What is the number of lines in the data holding the word "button"? Give that number by itself.
-- Start Collected material --
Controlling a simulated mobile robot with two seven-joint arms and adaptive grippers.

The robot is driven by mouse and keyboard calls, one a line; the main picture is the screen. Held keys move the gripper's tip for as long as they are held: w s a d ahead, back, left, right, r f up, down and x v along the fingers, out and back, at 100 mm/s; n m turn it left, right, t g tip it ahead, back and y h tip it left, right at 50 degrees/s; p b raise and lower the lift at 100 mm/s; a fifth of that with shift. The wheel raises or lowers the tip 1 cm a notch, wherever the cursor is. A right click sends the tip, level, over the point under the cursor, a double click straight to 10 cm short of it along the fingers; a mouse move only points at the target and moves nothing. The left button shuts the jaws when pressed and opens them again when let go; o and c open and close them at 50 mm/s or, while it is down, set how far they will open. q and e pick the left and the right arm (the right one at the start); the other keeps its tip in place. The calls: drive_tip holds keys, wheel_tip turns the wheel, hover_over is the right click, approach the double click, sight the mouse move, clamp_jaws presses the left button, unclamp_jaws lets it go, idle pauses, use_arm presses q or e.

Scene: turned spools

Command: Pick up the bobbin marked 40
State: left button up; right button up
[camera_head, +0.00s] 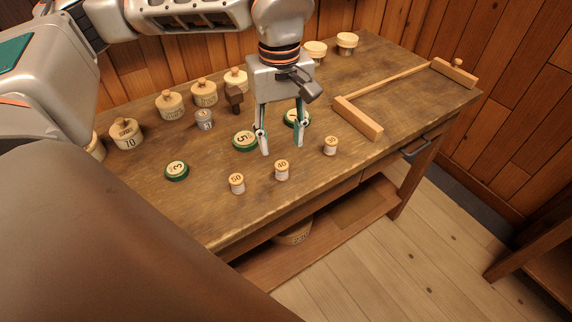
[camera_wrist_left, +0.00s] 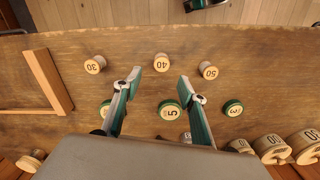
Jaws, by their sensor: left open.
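The bobbin marked 40 (camera_head: 281,171) is a small light-wood spool standing upright near the table's front edge. It also shows in the left wrist view (camera_wrist_left: 162,62), roughly centred between and just beyond my fingertips. My left gripper (camera_head: 281,147) is open and empty, pointing down above the table behind this bobbin. Its fingers also show in the left wrist view (camera_wrist_left: 160,84), apart from the bobbin. Similar bobbins stand either side: one marked 50 (camera_head: 237,183) and one marked 30 (camera_head: 331,146). My right gripper does not show.
Green discs lie behind the bobbins, including one marked 5 (camera_head: 244,140) and one marked 3 (camera_head: 177,171). Several knobbed wooden weights (camera_head: 170,105) line the back. A wooden bar frame (camera_head: 360,119) lies at right. The table's front edge is close to the bobbins.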

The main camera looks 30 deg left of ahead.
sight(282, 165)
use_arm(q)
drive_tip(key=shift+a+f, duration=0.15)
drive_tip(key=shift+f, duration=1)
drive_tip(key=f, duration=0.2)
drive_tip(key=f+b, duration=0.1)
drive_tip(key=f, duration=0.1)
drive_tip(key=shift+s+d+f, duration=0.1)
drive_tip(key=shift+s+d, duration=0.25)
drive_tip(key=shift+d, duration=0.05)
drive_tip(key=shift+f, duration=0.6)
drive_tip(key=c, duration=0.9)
-- End Collected material --
Answer for the task: 2